Wednesday, September 9, 2009

Cheating and Plagiarism in College


Brenden Duncombe-Smith

Recently there has been a notable increase in cheating and plagiarism at colleges and universities. Due to the widespread use of cell phones and the internet, it is now possible for students to download term papers online or text each other answers during a test. However, there are new solutions to help prevent against this type of plagiarism. For instance, a website called TurnItIn.com will check student papers against billions of sources including web pages, books, articles, magazines, and all of the other papers submitted to the site. Sites such as this could be the perfect answer for many professors; however, some believe that this is the wrong way to prevent cheating and plagiarism.

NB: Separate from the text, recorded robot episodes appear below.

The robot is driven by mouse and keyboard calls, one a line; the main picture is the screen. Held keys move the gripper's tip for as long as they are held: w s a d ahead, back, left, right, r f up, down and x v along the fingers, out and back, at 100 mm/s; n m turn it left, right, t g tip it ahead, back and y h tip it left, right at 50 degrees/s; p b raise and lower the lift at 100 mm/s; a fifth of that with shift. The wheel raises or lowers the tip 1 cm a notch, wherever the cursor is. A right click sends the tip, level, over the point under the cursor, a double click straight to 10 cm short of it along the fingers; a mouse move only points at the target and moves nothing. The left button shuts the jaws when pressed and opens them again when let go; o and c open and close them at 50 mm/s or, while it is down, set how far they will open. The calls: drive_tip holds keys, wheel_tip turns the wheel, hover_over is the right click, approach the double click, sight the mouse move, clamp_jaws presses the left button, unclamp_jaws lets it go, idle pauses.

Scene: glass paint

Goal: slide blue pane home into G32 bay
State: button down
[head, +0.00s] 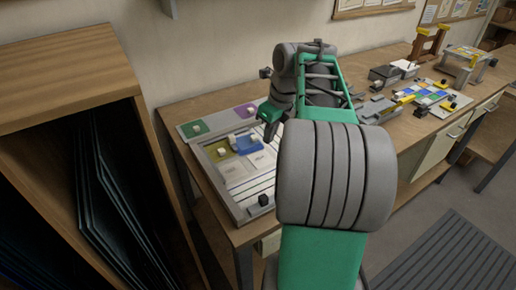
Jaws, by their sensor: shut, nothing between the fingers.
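The blue pane (245,147), with a small pale knob, lies in the grey frame (237,208) on the bench. It sits to the right of an olive pane (216,153), and its right part is close to my gripper. My gripper (268,130) is just right of and above the blue pane. Its dark fingers look closed together, with nothing held. My arm covers the right part of the frame. Pale bays with small labels lie below the panes. The labels are too small to read, so I cannot tell which is G32.
A green pane (195,127) and a purple pane (246,111) lie on a grey strip behind the frame. A black knob (264,200) stands at the frame's front corner. A wooden rack (60,75) holding dark sheets stands left. More fixtures and coloured panes (428,98) stand right.

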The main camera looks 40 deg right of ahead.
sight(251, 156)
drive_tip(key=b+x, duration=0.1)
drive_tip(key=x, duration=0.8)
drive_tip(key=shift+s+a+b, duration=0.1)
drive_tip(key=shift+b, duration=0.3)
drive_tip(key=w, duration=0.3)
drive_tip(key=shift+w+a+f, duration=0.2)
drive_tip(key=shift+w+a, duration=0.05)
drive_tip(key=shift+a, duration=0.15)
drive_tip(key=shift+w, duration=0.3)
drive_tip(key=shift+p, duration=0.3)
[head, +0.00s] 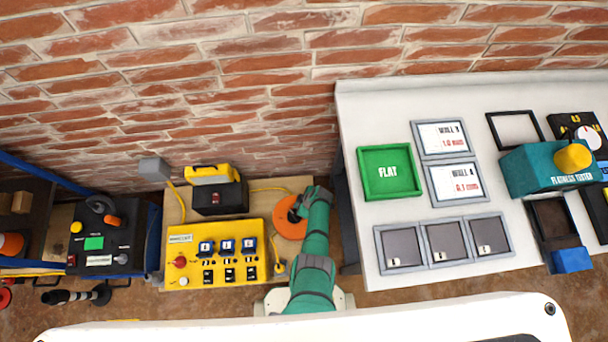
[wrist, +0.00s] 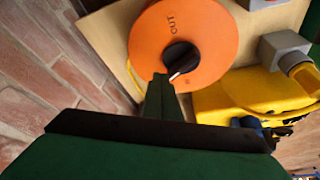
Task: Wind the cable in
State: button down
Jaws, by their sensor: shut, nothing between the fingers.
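The orange cable reel (head: 288,218) lies on the wooden board beside the yellow control box, partly hidden by my arm in the head view. In the wrist view the reel (wrist: 205,30) fills the top middle, marked "OUT", with a black knob (wrist: 181,58) that has a pale pointer line. My gripper (wrist: 163,85) is shut and empty, its tips close to the knob's lower left edge; whether they touch it I cannot tell. A yellow cable (head: 268,189) runs over the board near the reel. Its full path is hidden.
A yellow control box (head: 215,252) with sockets stands left of the reel, with a yellow-and-black case (head: 215,190) behind it. A grey socket (wrist: 283,48) with a yellow plug is near the reel. A white bench (head: 450,95) stands right; a brick wall (head: 200,90) is behind.

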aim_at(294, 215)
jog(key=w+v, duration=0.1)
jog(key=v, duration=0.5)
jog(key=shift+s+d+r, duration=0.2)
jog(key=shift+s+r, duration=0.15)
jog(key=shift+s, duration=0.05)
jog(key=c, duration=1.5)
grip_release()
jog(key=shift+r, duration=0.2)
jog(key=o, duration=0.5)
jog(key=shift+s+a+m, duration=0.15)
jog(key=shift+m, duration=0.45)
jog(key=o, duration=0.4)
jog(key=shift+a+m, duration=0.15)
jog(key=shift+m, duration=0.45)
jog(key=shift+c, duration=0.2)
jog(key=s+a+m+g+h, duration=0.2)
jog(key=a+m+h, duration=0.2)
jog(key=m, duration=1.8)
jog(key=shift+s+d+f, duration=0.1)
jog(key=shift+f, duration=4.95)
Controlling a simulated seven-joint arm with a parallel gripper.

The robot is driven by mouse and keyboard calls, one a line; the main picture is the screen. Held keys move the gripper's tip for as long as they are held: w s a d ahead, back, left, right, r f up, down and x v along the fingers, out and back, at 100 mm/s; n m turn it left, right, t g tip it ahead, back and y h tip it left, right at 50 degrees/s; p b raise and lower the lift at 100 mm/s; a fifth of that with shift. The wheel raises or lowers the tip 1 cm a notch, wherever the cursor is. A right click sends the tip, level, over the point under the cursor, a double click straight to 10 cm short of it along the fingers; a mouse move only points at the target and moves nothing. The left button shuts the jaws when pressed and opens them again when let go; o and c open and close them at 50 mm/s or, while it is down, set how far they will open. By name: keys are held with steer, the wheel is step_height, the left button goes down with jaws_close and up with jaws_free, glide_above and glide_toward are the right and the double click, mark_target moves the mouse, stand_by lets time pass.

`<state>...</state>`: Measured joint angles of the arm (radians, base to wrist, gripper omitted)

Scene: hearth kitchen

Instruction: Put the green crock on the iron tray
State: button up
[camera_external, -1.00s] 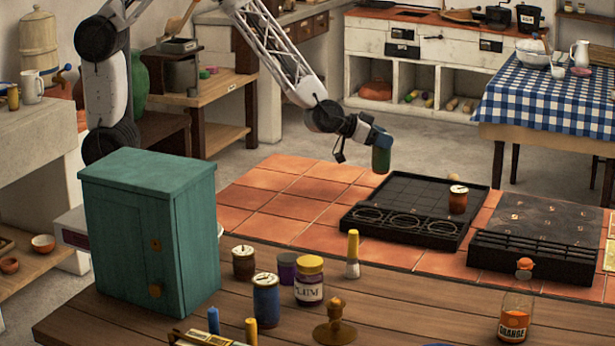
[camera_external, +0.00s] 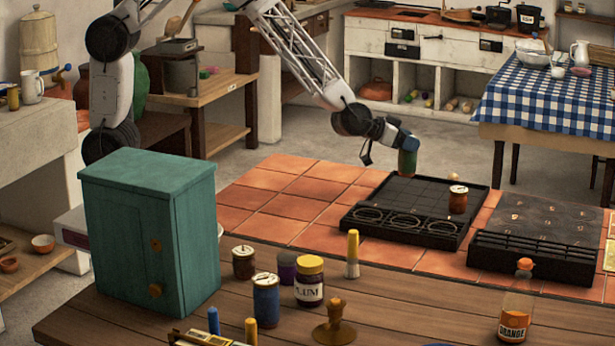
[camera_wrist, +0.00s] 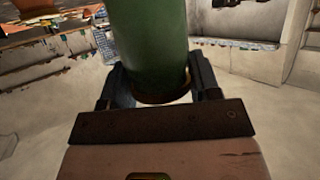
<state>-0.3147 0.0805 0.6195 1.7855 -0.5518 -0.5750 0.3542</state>
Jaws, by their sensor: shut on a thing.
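My gripper (camera_wrist: 153,88) is shut on the green crock (camera_wrist: 150,40), whose green side and brown end fill the gap between the fingers in the wrist view. In the external view the green crock (camera_external: 407,164) hangs below my wrist, roughly upright, at the back left part of the black iron tray (camera_external: 402,243). It appears to be above the tray; I cannot tell the exact gap. The tray has a grid of squares and a front strip with several rings. A brown crock with a pale lid (camera_external: 458,199) stands on the tray's right side.
A second black tray with a slotted front (camera_external: 532,256) lies to the right. In front, the wooden table holds a teal cabinet (camera_external: 150,235), a plum jar (camera_external: 309,282), a blue crock (camera_external: 266,300), a yellow-topped shaker (camera_external: 352,253) and an orange bottle (camera_external: 515,305).

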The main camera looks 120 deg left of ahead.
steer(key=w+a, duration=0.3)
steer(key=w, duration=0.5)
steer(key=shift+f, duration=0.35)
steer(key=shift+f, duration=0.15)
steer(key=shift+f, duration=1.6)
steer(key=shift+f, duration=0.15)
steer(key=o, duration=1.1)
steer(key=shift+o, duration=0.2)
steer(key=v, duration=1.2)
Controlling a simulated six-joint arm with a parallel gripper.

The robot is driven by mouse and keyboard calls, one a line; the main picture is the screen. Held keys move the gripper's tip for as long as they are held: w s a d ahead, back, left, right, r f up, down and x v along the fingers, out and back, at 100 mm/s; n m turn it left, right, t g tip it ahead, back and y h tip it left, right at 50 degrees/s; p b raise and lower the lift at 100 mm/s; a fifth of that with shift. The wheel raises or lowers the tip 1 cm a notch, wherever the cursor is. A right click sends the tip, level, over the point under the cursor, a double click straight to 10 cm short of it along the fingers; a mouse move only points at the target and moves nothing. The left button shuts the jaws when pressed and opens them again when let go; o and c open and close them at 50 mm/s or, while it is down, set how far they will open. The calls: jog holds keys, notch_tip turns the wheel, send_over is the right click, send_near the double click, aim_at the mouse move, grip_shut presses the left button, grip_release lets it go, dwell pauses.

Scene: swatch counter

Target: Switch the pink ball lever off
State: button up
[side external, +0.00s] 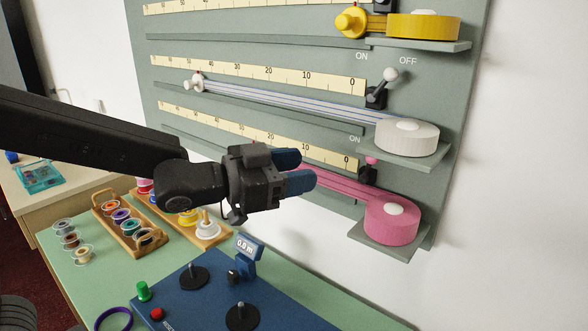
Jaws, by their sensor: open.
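The pink ball lever (371,160) is on the grey board, just left of the shelf under the white spool. Its ball is partly cut off by that shelf, and its black base sits at the zero end of the lowest scale. An ON label is up and left of the ball. No OFF label shows for this lever, and I cannot tell its exact tilt. My gripper (303,170) is open and empty, left of the lever and apart from it in the picture. Its blue fingers point right, in front of the pink ribbon.
The pink spool (391,220) sits on a shelf below the lever. The white spool (407,137) and its white ball lever (391,75), leaning toward OFF, are above. A yellow spool (423,27) is at the top. A blue device (205,290) and thread racks stand on the green counter.

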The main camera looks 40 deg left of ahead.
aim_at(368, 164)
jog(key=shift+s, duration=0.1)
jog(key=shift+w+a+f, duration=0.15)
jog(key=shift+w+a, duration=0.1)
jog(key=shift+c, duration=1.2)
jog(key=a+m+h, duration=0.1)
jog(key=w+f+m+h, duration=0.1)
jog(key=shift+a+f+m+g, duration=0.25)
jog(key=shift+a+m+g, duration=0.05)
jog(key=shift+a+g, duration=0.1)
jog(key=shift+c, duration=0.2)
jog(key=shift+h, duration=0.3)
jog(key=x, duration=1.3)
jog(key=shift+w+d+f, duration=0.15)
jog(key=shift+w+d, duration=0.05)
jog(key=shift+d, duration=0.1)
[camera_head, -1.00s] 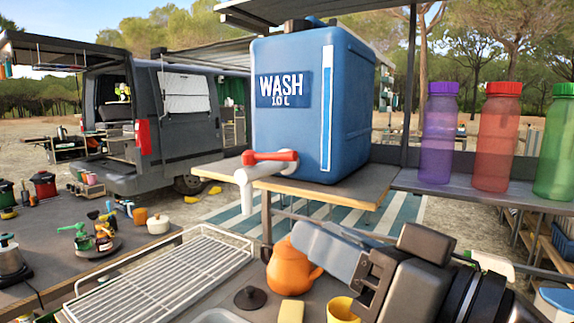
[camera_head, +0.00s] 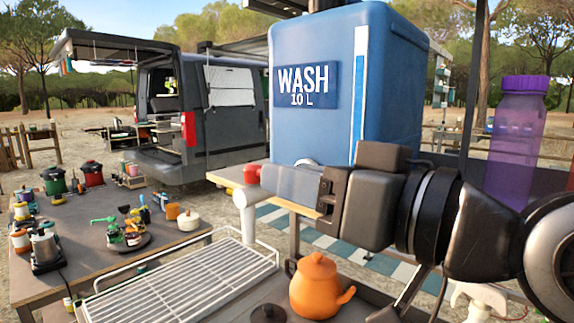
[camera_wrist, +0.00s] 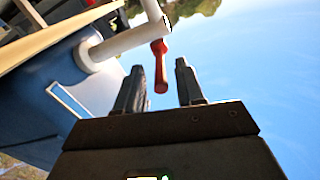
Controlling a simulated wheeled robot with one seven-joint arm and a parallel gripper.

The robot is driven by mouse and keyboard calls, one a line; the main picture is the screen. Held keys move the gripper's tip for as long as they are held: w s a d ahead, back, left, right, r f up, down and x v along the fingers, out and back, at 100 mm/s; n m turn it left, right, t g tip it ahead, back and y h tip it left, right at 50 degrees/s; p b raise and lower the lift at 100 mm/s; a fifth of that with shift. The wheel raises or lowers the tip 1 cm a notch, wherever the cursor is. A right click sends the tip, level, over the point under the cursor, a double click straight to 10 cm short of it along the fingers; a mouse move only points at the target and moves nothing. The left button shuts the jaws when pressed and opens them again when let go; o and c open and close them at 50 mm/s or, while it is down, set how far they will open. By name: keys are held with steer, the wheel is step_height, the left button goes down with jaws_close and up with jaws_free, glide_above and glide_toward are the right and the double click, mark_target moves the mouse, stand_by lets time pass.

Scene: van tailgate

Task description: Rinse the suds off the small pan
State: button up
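The blue WASH water tank (camera_head: 395,80) stands on a shelf, with a white spout (camera_head: 246,205) at its front. Its red tap lever (camera_head: 252,174) shows only at its left end; my gripper (camera_head: 268,186) covers the rest in the head view. In the wrist view, the red lever (camera_wrist: 160,66) lies between my two open fingers (camera_wrist: 158,85), with a gap on each side. The white spout (camera_wrist: 122,44) is just above them there. My fingers hold nothing. I see no small pan and no suds in either view.
A white wire drying rack (camera_head: 180,292) lies below the spout. An orange teapot (camera_head: 318,284) and a dark lid (camera_head: 268,313) sit under my arm. A purple bottle (camera_head: 515,140) stands right of the tank. A side table (camera_head: 80,250) at left holds several pots and jars.

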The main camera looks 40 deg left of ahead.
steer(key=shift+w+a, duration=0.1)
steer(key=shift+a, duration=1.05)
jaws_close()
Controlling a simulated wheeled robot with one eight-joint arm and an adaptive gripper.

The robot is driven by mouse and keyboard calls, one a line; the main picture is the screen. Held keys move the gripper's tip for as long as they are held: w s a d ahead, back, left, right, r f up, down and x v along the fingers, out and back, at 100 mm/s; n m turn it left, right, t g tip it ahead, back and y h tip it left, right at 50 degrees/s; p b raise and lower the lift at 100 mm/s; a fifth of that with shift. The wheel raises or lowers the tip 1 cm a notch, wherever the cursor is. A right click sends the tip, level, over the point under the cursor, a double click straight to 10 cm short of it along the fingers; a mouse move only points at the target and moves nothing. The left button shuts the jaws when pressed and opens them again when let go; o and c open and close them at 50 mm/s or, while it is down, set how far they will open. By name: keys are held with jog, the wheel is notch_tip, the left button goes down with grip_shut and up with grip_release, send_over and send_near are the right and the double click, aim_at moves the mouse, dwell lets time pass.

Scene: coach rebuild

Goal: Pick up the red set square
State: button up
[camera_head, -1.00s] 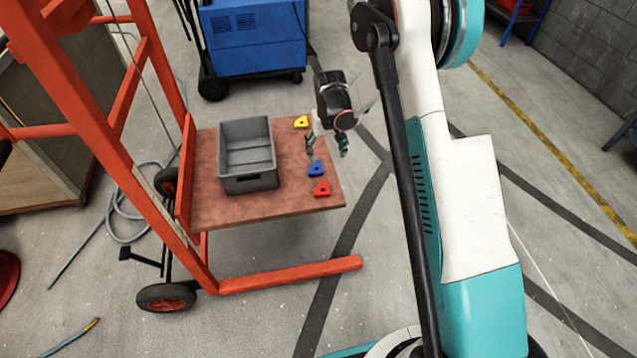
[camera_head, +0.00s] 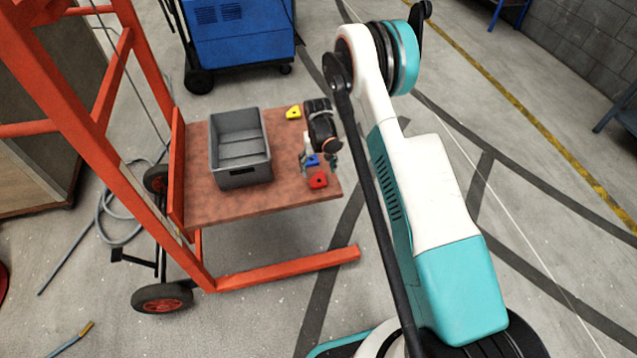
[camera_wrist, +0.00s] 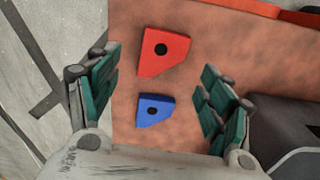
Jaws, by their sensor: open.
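The red set square (camera_head: 318,180) lies flat near the front right corner of the brown board (camera_head: 225,203). It also shows in the wrist view (camera_wrist: 165,52), a flat piece with a dark round hole. A blue set square (camera_head: 312,160) lies just behind it, and in the wrist view (camera_wrist: 154,111) it is below the red one. My gripper (camera_head: 319,166) is open and empty above the board, close to the blue and red pieces. In the wrist view its green-padded fingers (camera_wrist: 160,100) stand apart on either side of the blue piece, with the red one farther ahead.
A grey open crate (camera_head: 241,178) stands on the board left of the pieces. A yellow set square (camera_head: 293,112) lies at the back. The board sits on an orange trolley frame (camera_head: 290,269). A blue machine (camera_head: 240,35) stands behind on the floor.

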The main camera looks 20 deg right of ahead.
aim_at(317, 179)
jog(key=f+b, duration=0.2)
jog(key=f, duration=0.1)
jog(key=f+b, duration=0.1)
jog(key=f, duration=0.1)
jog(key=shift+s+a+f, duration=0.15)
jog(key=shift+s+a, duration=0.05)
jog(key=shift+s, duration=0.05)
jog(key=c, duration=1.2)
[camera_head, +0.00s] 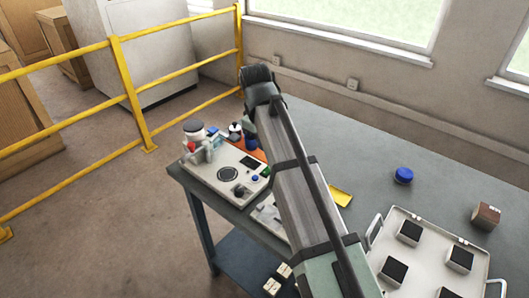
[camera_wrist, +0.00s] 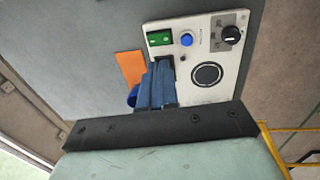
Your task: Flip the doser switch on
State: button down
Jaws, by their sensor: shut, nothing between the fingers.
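The doser (camera_head: 213,172) is a pale, flat-topped unit at the table's left end; its panel also shows in the wrist view (camera_wrist: 193,62). On it are a green rocker switch (camera_wrist: 159,39), a blue button (camera_wrist: 186,39), a black knob (camera_wrist: 231,34) and a dark round plate (camera_wrist: 207,74). The switch is a small green spot (camera_head: 266,171) in the head view. I cannot tell which way it is tipped. My gripper (camera_wrist: 163,64) is shut and empty, its blue-grey fingers pointing toward the panel edge near the switch. Contact cannot be judged. In the head view my arm hides the gripper.
An orange piece (camera_wrist: 130,68) lies beside the doser, with a blue round thing partly behind my fingers. Small bottles stand behind the doser. A blue lid (camera_head: 403,175), a brown block (camera_head: 486,216) and a white tray (camera_head: 437,226) with dark tiles are at right. A yellow rail borders the left.

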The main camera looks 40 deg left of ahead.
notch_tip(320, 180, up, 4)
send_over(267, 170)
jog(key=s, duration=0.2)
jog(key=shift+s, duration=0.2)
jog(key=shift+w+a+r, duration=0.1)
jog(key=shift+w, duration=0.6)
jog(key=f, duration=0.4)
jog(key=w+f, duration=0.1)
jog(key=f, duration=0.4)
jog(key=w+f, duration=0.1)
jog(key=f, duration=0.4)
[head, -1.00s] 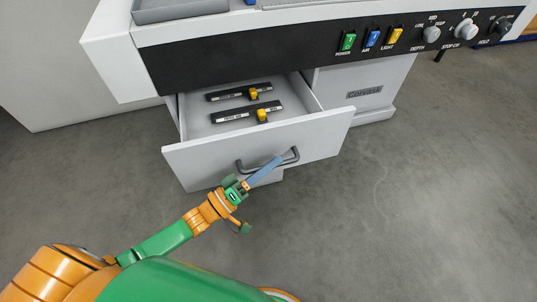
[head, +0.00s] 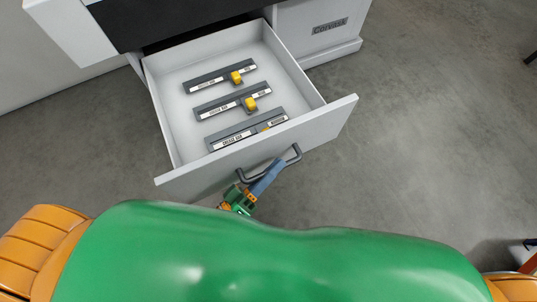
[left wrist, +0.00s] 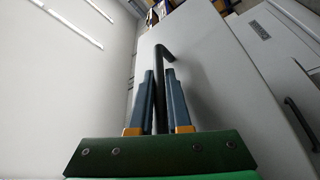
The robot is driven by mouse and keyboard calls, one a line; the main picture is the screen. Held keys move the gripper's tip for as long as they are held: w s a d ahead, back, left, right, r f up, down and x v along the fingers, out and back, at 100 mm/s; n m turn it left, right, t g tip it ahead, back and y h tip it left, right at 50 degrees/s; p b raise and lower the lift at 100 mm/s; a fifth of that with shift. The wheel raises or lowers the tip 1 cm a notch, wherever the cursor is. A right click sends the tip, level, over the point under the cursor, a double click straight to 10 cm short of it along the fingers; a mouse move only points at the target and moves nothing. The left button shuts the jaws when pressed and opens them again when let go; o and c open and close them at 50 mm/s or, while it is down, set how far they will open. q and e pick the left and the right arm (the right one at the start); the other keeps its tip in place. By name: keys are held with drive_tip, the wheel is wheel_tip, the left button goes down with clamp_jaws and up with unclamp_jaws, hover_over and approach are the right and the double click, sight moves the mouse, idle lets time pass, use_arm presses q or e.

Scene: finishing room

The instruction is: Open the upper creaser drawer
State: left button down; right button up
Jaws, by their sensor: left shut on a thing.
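The upper creaser drawer (head: 330,118) is pulled well out of the white machine in the head view. Its dark bar handle (head: 292,153) is on the front panel. My left gripper (head: 268,176) is at the handle, with its blue fingers meeting the bar. In the left wrist view the two blue fingers (left wrist: 160,97) stand on either side of the dark handle (left wrist: 163,58) and are shut on it. My right gripper is not in view.
Several dark bars with white labels and yellow sliders (head: 232,103) lie inside the drawer. The machine's lower cabinet (head: 318,30) stands behind it on the right. Grey floor (head: 430,130) is clear to the right. In the left wrist view another handle (left wrist: 300,122) shows at right.

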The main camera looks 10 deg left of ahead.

Timothy R. Austin, dean at the College of the Holy Cross, suggests that professors design their assignments to discourage cheating. For example, professors should assign texts that online essay sources are unlikely to have written or require students to turn in drafts. Lawrence M. Hinman, writer for the Washington Post and professor of philosophy at the Values Institute at the University of San Diego, thinks that the best solution would be for professors to create assignments that engage students and peaks their interests. All of these are great ideas, but alone these ideas aren't fool proof. There will always be students that have absolutely no interest in doing the work and will cheat regardless of the assignment. Ideally, the assignments themselves would be enough to discourage cheating. However, since that is not the case, resources like TurnItIn.com could provide the final anti-plagiarism tool for professors, thus ensuring academic integrity.